None of the above will go too far if you're running your servers from a broom closet, or from the kitchen as we once tried in the beginning or our journey several years ago.
Here is what is going to happen: as soon as you manage to run your cluster on all pistons, it will overheat and begin to throttle in order to protect the hardware from a literal meltdown.
Without a proper infrastructure, you can't guarantee access control, adequate power supply, adequate cooling, or adequate fire suppression system. Creating the proper environment for your servers is not an easy task, and it isn't cheap either.
If you've got it all right, not it is time for you to start running all of those experiments and perhaps automating some of it. With a fine tuned supercomputer, you don't want to waste any cycles with inefficient processes.
Here at Amalgam, we use our proprietary automation system called Mercury to keep the cluster at 100% capacity while maximizing the amount of experiments we run in a short period of time.
We've heard accounts from some of our partners of customers purchasing a DGX server from Nvidia and running Jupyter notebooks on it. Please, don't. Will it work? Sure. But all you'll do is use Jupyter, stick to a desktop computer and you'll experience a comparable performance for much cheaper.

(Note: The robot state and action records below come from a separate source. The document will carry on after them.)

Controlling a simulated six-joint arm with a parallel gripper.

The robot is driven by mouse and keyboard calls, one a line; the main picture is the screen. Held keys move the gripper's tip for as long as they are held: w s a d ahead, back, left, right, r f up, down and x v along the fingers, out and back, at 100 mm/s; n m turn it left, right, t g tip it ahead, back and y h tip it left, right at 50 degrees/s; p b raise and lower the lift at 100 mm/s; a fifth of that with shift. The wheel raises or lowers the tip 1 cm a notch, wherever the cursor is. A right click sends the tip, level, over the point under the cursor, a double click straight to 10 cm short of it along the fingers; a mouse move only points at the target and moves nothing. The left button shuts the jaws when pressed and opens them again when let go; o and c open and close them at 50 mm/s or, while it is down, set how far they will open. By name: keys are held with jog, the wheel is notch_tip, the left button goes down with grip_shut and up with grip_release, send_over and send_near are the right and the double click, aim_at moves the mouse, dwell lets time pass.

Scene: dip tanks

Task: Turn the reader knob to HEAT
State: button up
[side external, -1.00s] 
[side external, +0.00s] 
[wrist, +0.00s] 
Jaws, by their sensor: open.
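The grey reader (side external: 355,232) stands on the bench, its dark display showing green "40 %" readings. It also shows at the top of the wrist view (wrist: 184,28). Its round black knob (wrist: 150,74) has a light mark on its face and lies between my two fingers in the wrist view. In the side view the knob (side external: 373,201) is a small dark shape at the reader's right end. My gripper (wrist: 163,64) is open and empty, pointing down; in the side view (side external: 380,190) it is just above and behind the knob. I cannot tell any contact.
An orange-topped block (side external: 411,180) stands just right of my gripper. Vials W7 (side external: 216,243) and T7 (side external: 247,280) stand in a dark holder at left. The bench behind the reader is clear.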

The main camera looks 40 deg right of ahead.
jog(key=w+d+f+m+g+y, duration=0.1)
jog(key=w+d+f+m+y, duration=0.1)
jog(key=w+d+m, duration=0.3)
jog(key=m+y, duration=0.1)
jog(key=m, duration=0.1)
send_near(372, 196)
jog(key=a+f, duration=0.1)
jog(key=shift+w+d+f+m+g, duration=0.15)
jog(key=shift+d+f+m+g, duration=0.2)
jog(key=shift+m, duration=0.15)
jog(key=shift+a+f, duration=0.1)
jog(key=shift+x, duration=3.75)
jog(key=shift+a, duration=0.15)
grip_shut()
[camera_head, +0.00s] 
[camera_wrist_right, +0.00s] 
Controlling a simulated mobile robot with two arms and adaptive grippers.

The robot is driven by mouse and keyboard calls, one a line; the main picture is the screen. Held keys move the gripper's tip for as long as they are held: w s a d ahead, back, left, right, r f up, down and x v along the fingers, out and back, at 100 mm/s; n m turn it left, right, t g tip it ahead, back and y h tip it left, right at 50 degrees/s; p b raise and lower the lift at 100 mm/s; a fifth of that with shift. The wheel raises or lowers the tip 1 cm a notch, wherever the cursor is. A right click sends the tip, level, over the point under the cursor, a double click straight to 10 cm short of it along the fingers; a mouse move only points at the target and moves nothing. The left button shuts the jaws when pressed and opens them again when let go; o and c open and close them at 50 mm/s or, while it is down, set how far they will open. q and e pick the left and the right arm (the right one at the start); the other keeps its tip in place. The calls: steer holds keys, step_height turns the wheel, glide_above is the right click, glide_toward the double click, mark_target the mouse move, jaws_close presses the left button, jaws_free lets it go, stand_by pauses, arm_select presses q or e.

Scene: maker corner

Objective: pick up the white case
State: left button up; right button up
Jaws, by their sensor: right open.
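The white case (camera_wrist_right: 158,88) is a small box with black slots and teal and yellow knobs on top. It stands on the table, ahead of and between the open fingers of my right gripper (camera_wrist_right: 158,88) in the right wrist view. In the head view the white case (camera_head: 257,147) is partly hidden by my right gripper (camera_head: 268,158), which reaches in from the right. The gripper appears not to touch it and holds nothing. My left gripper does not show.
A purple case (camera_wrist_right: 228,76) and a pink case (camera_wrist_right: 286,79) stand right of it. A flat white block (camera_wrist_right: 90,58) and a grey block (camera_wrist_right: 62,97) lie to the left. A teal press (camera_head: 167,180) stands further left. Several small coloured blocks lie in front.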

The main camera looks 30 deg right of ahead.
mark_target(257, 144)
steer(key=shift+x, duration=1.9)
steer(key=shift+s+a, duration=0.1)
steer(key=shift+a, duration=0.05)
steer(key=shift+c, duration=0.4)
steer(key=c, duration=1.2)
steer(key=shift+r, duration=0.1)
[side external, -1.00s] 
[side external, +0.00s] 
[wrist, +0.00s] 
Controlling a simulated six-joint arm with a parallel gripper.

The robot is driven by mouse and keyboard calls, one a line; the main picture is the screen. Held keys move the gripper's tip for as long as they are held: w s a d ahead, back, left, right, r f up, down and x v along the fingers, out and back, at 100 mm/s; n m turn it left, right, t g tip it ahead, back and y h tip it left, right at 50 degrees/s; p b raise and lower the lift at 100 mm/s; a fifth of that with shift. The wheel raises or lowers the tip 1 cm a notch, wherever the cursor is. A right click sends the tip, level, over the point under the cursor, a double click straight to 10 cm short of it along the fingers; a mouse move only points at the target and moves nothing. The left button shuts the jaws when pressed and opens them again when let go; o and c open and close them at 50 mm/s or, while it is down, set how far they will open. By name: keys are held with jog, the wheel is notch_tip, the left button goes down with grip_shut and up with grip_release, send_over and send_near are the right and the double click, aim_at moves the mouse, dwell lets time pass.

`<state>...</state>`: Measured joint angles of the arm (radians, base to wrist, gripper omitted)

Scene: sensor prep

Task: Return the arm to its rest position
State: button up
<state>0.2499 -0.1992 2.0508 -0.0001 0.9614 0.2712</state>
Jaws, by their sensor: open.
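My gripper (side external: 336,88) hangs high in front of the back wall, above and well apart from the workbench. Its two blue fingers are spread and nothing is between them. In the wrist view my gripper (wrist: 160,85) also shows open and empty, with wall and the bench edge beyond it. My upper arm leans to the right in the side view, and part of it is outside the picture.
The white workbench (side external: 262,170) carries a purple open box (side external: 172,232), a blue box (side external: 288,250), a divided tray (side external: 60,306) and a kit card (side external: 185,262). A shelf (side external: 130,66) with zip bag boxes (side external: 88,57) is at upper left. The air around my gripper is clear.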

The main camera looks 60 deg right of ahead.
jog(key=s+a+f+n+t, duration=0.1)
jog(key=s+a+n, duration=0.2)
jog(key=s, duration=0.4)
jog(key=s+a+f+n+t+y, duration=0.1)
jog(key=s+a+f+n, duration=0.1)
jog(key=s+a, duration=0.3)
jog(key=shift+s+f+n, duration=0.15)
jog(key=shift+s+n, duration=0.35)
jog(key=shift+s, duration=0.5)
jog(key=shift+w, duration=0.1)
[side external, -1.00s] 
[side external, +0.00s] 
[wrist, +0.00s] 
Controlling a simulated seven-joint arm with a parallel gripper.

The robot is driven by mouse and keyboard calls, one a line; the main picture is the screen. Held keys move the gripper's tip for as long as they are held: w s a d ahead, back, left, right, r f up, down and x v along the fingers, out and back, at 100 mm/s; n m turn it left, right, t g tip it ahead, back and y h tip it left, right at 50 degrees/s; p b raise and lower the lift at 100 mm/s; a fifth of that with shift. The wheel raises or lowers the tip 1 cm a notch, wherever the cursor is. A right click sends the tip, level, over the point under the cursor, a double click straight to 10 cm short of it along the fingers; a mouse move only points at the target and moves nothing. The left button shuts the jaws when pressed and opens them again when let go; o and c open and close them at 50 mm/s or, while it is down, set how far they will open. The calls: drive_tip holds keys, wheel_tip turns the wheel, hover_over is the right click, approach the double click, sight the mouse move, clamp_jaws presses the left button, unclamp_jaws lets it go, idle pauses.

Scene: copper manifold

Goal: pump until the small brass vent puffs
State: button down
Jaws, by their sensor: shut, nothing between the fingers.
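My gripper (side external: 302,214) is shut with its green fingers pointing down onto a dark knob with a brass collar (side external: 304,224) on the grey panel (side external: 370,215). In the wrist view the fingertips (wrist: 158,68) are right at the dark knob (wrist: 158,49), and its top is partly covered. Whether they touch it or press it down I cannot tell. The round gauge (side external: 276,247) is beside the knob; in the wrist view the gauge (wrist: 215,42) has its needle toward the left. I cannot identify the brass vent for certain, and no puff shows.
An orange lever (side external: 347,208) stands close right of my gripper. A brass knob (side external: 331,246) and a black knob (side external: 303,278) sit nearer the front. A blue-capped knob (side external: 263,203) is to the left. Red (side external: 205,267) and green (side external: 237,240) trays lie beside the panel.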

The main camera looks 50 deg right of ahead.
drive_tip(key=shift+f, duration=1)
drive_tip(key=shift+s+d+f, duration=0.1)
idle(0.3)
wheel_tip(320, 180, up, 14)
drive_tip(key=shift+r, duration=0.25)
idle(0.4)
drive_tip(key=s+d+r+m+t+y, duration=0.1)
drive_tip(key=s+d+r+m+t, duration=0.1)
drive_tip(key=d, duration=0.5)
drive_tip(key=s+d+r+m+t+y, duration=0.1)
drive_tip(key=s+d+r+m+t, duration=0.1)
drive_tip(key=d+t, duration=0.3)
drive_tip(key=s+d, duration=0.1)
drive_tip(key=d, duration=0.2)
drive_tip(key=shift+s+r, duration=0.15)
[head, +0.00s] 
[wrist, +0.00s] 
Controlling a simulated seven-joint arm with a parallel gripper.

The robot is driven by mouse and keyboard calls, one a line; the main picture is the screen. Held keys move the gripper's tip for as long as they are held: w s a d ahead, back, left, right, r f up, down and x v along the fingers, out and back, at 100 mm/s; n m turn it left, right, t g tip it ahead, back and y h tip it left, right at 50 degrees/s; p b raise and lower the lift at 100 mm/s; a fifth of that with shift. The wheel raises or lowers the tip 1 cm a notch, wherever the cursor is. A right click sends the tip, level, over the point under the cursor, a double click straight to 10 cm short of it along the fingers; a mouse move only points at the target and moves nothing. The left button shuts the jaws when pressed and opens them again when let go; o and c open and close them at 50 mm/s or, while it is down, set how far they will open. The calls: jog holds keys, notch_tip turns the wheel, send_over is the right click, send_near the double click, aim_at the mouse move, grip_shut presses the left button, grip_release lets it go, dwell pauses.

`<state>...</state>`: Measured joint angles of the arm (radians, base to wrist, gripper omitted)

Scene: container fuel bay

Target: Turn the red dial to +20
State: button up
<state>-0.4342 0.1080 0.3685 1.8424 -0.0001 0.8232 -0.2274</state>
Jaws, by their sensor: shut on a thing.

You did it! You wrangled all of these challenges and now you have your very own State of the Art AI model ready to rock in a real world application. Deploying this model in a scalable manner in production is your final big challenge. In most cases, you won't need a GPU in order to use the model, but you'll have to learn how to deal with multiple requests, load balancing across different instances, and keep latency low enough to make all of this worthwhile in production. For most applications, it is perfectly ok to serve your model from the cloud, and since it won't require the same hardware you used to train it can actually be quite economical to do it that way.